沉重的肉身,偶尔要有宴饮之乐。高原,山中,石屋,木门,楼头,总也是待不够。天光暗了,灯光也是暗的,像这样的情景,几个人对酌饮食,风起风落,把酒清谈,都是好的。境界近乎李白诗中说的那样,“长风万里送秋雁,对此可以酣高楼。”而此时,正在高楼上,围着食案割肉把酒夜话,直待天光彻底黑了,夜色渐渐深沉。这样的日子,虽是短,倏忽又去,足令人低回心醉。很久以后,还记得在那样一个高原之夜,简朴的日子里,忽然跳出来的生动的、闪闪发亮的藏家歌谣。

藏家儿女甘于寻常生活,像孔子说的那样,吃粗粮,喝白水,弯着胳膊当枕头,乐在其中。孔子还以为,一个人斤斤计较吃穿用度的生活琐事,是不会有远大志向的,也不值得和这样的人去相谈论道。道有诙谐的时候,道也有庄严的一幕。威严道,矜重道,欢喜道,随和道,轻佻道……处处有道。

有人向庄子问道,庄子说道在蝼蚁,道在稊稗,道在瓦甓,乃至道在屎溺。那人讷讷不语。

看见那些画唐卡的男女,顿时生出敬畏来。不只是粲然金色,也不只是画中法相的缘故,而是画师一种盛大的庄严高贵气,好像是无我无他无天无地,只有笔墨丹青一点点绘就。又好像有天有地有我有笔有墨,无逸斜无杂念,那么专注、那么凝神。其中有庄严道。

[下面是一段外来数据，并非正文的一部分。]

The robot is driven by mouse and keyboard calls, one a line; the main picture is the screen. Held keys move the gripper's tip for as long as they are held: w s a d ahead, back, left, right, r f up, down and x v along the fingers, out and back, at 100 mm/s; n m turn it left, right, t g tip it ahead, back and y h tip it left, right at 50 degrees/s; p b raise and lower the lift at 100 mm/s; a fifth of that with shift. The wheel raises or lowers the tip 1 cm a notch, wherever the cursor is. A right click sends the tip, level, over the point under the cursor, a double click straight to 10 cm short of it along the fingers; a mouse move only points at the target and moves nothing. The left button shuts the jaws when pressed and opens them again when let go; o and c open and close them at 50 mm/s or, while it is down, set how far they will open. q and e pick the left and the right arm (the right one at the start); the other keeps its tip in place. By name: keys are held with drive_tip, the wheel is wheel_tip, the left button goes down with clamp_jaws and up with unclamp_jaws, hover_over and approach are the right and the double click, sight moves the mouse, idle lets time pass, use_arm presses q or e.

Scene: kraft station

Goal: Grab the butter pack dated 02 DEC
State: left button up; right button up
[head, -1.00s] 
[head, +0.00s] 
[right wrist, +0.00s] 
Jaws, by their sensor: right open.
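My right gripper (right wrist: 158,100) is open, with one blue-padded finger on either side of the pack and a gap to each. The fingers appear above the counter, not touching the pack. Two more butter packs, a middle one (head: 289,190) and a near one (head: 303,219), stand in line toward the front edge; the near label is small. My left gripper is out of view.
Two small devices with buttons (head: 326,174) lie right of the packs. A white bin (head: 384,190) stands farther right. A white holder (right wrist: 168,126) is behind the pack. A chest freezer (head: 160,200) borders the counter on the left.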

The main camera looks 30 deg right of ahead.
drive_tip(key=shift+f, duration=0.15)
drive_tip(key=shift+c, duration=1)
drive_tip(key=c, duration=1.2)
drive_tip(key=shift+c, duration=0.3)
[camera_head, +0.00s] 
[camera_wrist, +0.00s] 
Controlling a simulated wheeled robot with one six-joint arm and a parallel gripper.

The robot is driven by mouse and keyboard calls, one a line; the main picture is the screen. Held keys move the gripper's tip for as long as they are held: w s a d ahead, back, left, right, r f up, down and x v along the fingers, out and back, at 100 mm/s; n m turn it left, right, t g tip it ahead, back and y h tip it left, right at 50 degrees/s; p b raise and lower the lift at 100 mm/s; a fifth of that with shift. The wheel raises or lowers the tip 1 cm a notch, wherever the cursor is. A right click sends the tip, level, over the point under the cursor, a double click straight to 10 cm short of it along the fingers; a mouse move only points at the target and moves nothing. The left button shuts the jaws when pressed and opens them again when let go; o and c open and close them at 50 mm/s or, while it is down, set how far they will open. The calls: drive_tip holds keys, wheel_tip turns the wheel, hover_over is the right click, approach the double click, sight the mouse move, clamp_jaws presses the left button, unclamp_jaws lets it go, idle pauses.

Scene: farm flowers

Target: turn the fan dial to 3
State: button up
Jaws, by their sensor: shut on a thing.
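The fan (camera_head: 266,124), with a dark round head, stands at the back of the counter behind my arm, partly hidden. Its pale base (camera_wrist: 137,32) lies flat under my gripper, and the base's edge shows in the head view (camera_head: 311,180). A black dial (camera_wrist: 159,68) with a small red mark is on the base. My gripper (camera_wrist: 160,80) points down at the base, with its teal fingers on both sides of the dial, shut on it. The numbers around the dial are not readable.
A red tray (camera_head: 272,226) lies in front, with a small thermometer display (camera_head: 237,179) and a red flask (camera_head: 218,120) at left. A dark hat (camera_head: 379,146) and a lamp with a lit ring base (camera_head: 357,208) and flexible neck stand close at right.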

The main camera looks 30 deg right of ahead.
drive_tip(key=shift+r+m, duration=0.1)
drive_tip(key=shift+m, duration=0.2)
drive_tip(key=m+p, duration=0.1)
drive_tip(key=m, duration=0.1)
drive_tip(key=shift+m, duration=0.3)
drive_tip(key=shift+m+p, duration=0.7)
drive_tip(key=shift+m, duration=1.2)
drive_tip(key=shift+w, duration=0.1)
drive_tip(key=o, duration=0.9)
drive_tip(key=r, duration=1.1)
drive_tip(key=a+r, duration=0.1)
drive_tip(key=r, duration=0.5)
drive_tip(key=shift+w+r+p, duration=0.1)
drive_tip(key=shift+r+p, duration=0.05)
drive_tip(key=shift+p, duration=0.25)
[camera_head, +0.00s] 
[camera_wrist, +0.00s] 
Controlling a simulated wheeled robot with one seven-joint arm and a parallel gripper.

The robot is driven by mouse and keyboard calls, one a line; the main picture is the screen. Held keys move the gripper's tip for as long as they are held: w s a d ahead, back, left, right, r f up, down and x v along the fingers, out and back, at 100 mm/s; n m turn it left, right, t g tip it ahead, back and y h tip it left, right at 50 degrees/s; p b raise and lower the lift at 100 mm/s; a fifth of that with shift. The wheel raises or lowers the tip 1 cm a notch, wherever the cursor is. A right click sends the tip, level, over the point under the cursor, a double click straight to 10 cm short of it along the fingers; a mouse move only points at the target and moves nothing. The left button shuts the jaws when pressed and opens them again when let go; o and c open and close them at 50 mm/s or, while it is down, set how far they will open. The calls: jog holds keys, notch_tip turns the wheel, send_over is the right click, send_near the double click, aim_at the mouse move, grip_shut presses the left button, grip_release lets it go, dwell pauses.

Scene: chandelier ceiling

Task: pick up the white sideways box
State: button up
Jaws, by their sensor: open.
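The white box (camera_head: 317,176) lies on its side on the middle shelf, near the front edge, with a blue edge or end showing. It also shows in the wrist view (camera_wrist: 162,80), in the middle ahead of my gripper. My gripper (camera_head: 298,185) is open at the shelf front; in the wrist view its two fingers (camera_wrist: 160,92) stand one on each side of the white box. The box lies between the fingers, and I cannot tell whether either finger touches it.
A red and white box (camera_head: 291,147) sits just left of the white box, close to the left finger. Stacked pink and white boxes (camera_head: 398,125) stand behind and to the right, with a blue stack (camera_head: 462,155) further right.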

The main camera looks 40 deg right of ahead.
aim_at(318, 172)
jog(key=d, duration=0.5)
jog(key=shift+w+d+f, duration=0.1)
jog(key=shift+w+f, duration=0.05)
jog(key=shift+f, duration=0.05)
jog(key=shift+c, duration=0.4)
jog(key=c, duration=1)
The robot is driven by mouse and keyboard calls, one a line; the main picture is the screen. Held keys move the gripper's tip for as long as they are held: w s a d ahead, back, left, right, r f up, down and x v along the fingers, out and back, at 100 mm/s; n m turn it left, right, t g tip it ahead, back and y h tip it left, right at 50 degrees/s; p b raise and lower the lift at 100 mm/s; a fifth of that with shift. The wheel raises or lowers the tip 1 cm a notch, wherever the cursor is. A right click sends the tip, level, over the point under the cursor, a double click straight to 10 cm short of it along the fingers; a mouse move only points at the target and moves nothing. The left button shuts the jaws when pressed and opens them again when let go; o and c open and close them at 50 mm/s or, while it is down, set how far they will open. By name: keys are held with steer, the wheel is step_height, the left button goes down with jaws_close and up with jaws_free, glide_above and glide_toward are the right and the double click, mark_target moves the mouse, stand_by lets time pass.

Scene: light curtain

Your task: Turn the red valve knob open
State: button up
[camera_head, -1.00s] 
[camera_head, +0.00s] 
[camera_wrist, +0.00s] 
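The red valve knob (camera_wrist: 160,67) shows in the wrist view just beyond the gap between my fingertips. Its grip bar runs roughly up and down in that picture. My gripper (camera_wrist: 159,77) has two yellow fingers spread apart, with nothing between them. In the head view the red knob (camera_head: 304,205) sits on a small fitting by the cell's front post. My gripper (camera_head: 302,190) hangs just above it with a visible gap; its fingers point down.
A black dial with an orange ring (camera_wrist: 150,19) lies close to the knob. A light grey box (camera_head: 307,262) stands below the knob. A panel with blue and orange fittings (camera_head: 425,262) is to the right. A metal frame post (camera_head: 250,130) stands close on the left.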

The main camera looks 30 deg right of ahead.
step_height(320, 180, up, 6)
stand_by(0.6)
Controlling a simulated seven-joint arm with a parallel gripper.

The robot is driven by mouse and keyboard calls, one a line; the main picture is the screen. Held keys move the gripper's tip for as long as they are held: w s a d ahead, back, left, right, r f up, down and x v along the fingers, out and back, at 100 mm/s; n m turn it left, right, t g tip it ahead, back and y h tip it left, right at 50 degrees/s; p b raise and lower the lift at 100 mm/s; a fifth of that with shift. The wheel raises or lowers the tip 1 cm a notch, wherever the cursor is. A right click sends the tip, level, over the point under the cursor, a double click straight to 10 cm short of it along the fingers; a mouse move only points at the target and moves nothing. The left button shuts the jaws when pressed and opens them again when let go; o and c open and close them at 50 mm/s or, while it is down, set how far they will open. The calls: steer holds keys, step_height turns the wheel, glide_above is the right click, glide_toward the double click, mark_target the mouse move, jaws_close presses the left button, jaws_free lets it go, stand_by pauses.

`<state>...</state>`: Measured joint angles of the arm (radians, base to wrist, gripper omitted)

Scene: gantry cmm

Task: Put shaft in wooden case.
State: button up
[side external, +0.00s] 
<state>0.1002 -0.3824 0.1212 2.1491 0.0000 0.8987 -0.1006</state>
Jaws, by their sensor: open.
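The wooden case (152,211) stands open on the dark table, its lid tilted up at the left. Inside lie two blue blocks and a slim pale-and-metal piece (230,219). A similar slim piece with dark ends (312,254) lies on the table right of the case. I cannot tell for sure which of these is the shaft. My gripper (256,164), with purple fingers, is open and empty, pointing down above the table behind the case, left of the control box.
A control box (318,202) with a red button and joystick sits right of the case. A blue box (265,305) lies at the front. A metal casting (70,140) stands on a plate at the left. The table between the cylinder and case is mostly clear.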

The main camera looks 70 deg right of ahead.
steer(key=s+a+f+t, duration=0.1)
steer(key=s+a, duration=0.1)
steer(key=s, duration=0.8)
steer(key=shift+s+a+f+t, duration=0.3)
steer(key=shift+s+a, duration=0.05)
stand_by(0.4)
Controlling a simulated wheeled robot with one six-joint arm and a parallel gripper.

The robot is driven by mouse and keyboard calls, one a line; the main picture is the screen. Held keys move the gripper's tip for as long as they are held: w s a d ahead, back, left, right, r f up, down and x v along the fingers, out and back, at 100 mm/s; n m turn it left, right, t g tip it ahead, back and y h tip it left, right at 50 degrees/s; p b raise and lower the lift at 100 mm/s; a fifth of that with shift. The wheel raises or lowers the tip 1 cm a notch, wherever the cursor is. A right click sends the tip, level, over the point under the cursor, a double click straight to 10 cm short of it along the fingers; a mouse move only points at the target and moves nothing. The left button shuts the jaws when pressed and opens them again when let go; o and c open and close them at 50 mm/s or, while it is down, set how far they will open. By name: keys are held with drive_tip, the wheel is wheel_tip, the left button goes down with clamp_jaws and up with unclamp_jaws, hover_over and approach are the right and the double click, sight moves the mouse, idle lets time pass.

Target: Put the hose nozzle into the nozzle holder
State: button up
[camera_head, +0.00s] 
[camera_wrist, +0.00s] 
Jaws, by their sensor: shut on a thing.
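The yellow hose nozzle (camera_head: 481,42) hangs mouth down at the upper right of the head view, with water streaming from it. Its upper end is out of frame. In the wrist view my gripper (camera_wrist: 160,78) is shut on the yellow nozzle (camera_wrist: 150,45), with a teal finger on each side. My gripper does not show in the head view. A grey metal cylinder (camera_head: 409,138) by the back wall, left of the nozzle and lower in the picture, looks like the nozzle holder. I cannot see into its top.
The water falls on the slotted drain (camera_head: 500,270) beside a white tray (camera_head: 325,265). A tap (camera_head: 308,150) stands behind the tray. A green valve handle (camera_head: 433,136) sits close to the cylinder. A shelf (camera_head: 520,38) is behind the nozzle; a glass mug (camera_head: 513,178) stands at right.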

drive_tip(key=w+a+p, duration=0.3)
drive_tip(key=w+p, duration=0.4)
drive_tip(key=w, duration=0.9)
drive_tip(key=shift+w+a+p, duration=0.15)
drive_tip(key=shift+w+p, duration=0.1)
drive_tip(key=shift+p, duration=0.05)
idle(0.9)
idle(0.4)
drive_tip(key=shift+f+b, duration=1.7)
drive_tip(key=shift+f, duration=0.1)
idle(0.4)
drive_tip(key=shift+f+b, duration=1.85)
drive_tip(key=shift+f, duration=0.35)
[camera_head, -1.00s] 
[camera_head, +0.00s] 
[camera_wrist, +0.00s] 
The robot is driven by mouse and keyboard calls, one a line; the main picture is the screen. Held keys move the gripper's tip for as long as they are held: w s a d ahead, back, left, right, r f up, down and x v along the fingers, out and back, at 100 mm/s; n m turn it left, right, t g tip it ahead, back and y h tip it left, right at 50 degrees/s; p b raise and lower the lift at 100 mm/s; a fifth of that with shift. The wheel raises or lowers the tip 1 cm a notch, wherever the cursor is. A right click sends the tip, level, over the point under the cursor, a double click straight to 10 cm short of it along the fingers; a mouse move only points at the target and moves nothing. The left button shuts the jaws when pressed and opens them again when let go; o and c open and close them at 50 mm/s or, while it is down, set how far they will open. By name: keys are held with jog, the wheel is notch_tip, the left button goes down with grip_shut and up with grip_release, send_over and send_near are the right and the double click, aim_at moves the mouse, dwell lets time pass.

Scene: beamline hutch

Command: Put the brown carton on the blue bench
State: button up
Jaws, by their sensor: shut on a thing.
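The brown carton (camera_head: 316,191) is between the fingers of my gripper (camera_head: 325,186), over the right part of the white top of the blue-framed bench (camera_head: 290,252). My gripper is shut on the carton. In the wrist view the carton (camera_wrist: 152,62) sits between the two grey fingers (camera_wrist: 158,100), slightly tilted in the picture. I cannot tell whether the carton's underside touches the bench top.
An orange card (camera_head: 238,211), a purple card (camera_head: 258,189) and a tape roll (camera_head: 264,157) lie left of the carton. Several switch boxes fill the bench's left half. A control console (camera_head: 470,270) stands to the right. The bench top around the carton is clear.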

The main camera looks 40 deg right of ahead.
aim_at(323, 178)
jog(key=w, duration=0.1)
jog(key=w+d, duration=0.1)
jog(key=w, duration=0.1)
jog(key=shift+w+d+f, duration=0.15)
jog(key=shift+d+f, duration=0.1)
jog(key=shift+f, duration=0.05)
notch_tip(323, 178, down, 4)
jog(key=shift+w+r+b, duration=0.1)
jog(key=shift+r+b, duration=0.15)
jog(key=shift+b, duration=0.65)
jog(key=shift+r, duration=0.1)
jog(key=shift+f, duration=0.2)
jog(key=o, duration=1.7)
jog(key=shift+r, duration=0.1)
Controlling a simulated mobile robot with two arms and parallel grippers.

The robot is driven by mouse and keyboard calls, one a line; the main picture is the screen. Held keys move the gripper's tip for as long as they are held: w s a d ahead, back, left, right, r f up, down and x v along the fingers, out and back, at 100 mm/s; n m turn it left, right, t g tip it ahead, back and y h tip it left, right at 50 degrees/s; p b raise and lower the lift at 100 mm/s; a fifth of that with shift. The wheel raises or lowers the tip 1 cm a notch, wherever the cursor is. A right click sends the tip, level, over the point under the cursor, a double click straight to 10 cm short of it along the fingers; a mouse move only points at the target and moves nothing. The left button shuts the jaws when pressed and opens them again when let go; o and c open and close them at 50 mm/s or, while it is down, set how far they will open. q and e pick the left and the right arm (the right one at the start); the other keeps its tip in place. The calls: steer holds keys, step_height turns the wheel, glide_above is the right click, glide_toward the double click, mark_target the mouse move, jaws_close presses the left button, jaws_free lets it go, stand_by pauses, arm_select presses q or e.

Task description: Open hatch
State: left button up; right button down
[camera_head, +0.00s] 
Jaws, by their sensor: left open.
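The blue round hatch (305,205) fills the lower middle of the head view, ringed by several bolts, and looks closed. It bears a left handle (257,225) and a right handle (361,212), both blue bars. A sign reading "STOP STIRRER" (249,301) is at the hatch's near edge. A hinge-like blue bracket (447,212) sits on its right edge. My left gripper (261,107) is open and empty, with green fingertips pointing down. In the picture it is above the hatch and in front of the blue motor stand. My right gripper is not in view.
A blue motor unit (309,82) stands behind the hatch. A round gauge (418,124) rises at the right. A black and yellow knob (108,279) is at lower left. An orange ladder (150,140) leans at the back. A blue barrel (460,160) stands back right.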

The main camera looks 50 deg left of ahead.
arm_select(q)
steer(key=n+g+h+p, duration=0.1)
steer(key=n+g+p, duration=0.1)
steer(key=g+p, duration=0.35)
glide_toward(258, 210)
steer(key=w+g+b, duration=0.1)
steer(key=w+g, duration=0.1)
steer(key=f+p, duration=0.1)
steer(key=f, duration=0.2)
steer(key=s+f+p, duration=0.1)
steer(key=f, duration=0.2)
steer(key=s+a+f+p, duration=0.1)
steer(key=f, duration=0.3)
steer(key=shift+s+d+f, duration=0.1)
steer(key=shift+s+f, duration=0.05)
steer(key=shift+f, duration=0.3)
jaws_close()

在壤塘,与悬天很近,与净土很近,世法无边。落叶西风时候,人与秋色共瘦。悬天之景,净土之地,天气转凉,树叶黄了,其中有道,就这样归去吧。那人,那云,那山,那水,那花草树木,那几日的饮食起居,一个翻滚,瞬息即去。而悬天照应过人心,光明依旧。